The records below must be copied in full; omit the images.

(Records contained in a dataset)
-- start --

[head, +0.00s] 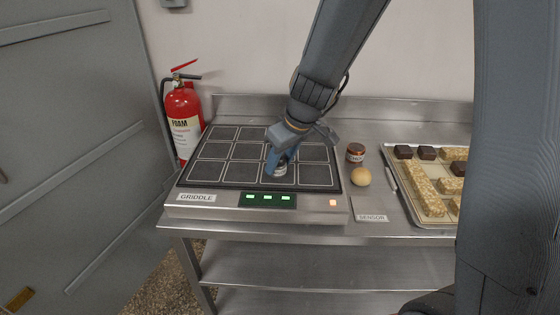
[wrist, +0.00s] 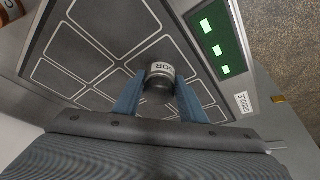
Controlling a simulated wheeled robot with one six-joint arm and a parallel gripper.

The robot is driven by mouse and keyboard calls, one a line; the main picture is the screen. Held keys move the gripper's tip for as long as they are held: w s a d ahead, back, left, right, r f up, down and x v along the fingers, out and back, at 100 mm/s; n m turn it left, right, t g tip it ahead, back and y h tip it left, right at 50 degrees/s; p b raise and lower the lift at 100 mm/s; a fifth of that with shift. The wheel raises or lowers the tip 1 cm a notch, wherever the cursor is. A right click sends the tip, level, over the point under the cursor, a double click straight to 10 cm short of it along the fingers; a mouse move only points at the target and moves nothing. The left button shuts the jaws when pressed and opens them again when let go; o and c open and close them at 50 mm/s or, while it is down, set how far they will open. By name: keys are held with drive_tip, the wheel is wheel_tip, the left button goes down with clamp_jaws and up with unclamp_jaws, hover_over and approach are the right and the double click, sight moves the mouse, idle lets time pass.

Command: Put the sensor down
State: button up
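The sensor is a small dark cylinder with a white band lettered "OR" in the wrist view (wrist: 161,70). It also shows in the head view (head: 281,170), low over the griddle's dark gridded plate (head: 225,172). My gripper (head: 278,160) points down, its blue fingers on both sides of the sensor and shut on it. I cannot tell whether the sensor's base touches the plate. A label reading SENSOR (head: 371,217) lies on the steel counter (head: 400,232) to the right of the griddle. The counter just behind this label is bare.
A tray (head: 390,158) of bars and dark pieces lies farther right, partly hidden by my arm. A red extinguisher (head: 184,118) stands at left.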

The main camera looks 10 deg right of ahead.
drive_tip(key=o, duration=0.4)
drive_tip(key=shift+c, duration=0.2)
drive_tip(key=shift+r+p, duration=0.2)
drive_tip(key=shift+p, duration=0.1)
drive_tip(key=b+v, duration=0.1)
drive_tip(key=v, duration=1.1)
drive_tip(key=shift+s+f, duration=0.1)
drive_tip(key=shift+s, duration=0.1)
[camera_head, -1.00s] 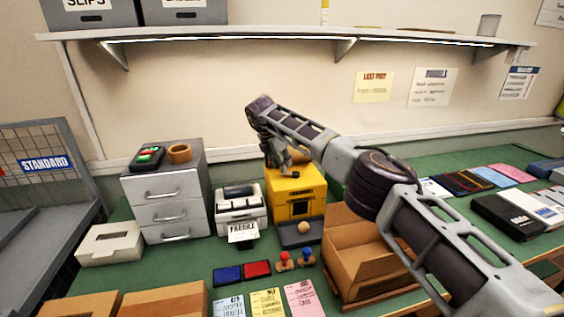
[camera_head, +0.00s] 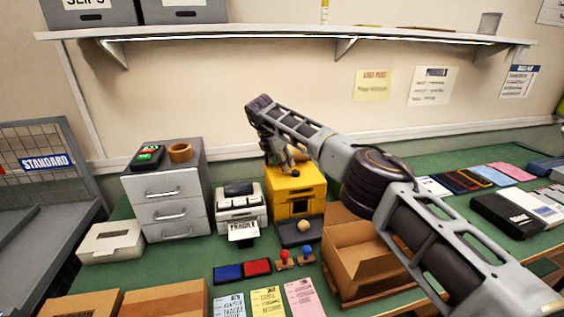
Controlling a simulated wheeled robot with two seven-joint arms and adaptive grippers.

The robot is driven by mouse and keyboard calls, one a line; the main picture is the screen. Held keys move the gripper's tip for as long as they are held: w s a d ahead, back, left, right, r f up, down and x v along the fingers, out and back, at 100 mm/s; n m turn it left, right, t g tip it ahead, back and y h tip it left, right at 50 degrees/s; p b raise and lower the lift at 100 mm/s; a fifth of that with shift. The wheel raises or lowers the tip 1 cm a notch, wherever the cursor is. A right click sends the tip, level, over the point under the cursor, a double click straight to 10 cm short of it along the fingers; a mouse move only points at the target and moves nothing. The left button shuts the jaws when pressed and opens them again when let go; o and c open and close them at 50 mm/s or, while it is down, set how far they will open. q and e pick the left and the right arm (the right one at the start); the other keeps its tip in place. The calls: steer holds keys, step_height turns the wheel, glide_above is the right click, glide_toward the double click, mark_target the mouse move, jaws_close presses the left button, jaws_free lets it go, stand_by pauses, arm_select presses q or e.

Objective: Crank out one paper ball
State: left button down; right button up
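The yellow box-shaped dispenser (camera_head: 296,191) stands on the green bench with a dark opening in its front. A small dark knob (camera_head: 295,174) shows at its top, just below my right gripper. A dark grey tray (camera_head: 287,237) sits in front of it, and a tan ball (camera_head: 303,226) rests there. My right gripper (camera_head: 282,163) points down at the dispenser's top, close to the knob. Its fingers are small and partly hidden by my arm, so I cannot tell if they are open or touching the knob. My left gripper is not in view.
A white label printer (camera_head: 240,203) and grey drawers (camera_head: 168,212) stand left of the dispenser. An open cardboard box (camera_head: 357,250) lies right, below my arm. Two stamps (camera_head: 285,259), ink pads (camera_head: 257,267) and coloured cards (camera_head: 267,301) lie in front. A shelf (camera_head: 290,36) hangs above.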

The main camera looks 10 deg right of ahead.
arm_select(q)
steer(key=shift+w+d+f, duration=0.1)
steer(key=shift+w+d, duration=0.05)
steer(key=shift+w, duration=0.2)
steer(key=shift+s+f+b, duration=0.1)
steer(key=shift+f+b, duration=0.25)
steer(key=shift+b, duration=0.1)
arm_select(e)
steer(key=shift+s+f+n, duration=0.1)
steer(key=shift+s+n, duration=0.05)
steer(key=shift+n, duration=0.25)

-- end --

* _RESULT OF THE EXERCISE_:
[head, +0.00s] 
[wrist, +0.00s] 
Controlling a simulated wheeled robot with one six-joint arm and a parallel gripper.

The robot is driven by mouse and keyboard calls, one a line; the main picture is the screen. Held keys move the gripper's tip for as long as they are held: w s a d ahead, back, left, right, r f up, down and x v along the fingers, out and back, at 100 mm/s; n m turn it left, right, t g tip it ahead, back and y h tip it left, right at 50 degrees/s; p b raise and lower the lift at 100 mm/s; a fifth of that with shift. The wheel raises or lowers the tip 1 cm a notch, wherever the cursor is. A right click sends the tip, level, over the point under the cursor, a double click straight to 10 cm short of it along the fingers; a mouse move only points at the target and moves nothing. The left button shuts the jaws when pressed and opens them again when let go; o and c open and close them at 50 mm/s or, while it is down, set how far they will open. By name: keys are held with drive_tip, the wheel is wheel_tip, the left button goes down with clamp_jaws and up with unclamp_jaws, hover_over and approach are the right and the double click, sight moves the mouse, idle lets time pass.

Command: Put the sensor down
State: button up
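The sensor is a small dark cylinder with a white band lettered "OR" in the wrist view (wrist: 161,70). It also shows in the head view (head: 281,170), low over the griddle's dark gridded plate (head: 225,172). My gripper (head: 278,160) points down, its blue fingers on both sides of the sensor and shut on it. I cannot tell whether the sensor's base touches the plate. A label reading SENSOR (head: 371,217) lies on the steel counter (head: 400,232) to the right of the griddle. The counter just behind this label is bare.
A tray (head: 390,158) of bars and dark pieces lies farther right, partly hidden by my arm. A red extinguisher (head: 184,118) stands at left.

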The main camera looks 10 deg right of ahead.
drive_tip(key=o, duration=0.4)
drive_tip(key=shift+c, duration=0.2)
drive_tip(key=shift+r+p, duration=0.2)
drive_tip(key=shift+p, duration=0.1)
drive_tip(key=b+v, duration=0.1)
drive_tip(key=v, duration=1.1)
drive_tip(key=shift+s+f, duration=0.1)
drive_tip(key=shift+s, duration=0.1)
[camera_head, -1.00s] 
[camera_head, +0.00s] 
Controlling a simulated wheeled robot with two seven-joint arms and adaptive grippers.

The robot is driven by mouse and keyboard calls, one a line; the main picture is the screen. Held keys move the gripper's tip for as long as they are held: w s a d ahead, back, left, right, r f up, down and x v along the fingers, out and back, at 100 mm/s; n m turn it left, right, t g tip it ahead, back and y h tip it left, right at 50 degrees/s; p b raise and lower the lift at 100 mm/s; a fifth of that with shift. The wheel raises or lowers the tip 1 cm a notch, wherever the cursor is. A right click sends the tip, level, over the point under the cursor, a double click straight to 10 cm short of it along the fingers; a mouse move only points at the target and moves nothing. The left button shuts the jaws when pressed and opens them again when let go; o and c open and close them at 50 mm/s or, while it is down, set how far they will open. q and e pick the left and the right arm (the right one at the start); the other keeps its tip in place. The calls: steer holds keys, step_height turns the wheel, glide_above is the right click, glide_toward the double click, mark_target the mouse move, jaws_close presses the left button, jaws_free lets it go, stand_by pauses, arm_select presses q or e.

Objective: Crank out one paper ball
State: left button down; right button up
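The yellow box-shaped dispenser (camera_head: 296,191) stands on the green bench with a dark opening in its front. A small dark knob (camera_head: 295,174) shows at its top, just below my right gripper. A dark grey tray (camera_head: 287,237) sits in front of it, and a tan ball (camera_head: 303,226) rests there. My right gripper (camera_head: 282,163) points down at the dispenser's top, close to the knob. Its fingers are small and partly hidden by my arm, so I cannot tell if they are open or touching the knob. My left gripper is not in view.
A white label printer (camera_head: 240,203) and grey drawers (camera_head: 168,212) stand left of the dispenser. An open cardboard box (camera_head: 357,250) lies right, below my arm. Two stamps (camera_head: 285,259), ink pads (camera_head: 257,267) and coloured cards (camera_head: 267,301) lie in front. A shelf (camera_head: 290,36) hangs above.

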The main camera looks 10 deg right of ahead.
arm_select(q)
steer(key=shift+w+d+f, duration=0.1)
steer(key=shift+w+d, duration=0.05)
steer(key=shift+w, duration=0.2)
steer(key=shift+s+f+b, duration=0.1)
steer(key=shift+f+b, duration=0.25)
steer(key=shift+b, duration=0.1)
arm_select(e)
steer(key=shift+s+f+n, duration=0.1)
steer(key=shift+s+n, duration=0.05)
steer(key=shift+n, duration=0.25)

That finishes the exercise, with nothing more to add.